Exhibition: Alterpiece of San Benito el Real - Bilbao Fine Arts Museum

The guest work

Finished

2006-01-16 • 2006-03-31

Alterpiece of San Benito el Real

Mogrobejo hall

These two beautiful polychrome wood reliefs form part of the altarpiece in the San Benito el Real Monastery in Valladolid and, at present, belong to the National Sculpture Museum of the same city. 

Alonso Berruguete (Paredes de Nava, Palencia, 1489 - Toledo, 1561) was commissioned to do the altarpiece by the abbot of the Benedictine Community of Vallodolid to celebrate various episodes of the life of the founder, Saint Benito of Nursia. Berruguete began work on the altarpiece in 1526 after a long stay in Italy, where he became acquainted with the works of Donatello, Miguel Ángel and Leonardo. For this reason, it combines elements that are part of the medieval artistic tradition with a new spirit deriving from the Italian Renaissance style.

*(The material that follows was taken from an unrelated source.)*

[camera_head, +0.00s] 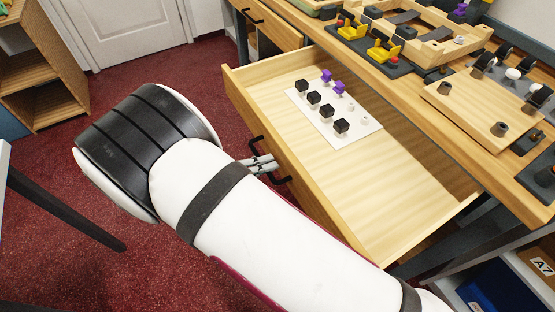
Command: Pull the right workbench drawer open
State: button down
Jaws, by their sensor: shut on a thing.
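The right workbench drawer (400,190) stands pulled well out from under the workbench (400,110), its wooden inside in plain view. A black bar handle (273,172) is on its front face. My gripper (266,166) is at this handle, its grey fingers shut on it. My arm hides the lower part of the drawer front and the rest of my gripper. In the drawer lies a white card (350,133) with several black blocks (327,110) and two purple blocks (339,88) on it.
Another drawer (270,25) with a black handle is at the upper left of the bench, beside the open one. The bench top holds wooden trays and yellow parts (384,52). A wooden shelf (40,70) stands far left. Red carpet is clear between.

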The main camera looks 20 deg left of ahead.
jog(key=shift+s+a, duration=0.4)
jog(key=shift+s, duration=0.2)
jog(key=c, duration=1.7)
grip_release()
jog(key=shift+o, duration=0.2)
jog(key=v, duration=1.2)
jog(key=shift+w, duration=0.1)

Among the first of these elements may be found expressive dramatism or the symbolic use of gold backgrounds while classicist elements are present in the fluency of the landscape and in the search for verism in the characterisation of the personages  and in the narration of religious fact. The altarpiece, which is composed of a Renaissance architectural structure and a large number of figures, reliefs and paintings, was not finished until 1533. The iconographic programme included representations of prophets and apostles next to scenes of Christ's childhood and, as in the case of these two reliefs, Benedictine themes. 

According to the biography of Saint Benito written by San Gregorio Magno, on one occasion, the Saint envisaged the danger Saint Placid's life was in after falling into the water and he called for the most virtuous of his followers, Saint Mauro, who, walking on the water, went to his aid. In another episode, the saint decided to build a monastery on Mount Subiaco.

In the face of his disciples' disappointment at not finding water in the chosen place, Saint Benito informed them that, miraculously, water was gushing from the mountain peak. In the representation of both chapters, Berruguete situates the saint on one side, where he goes practically unnoticed, which underlines the dignity of the personage. On the other side a tree trunk of great naturalism closes the composition.

In both scenes Berruguete's technical skill bestows on the personages a corporeal nature and a movement which go towards creating a work of extraordinarily expressive intensity.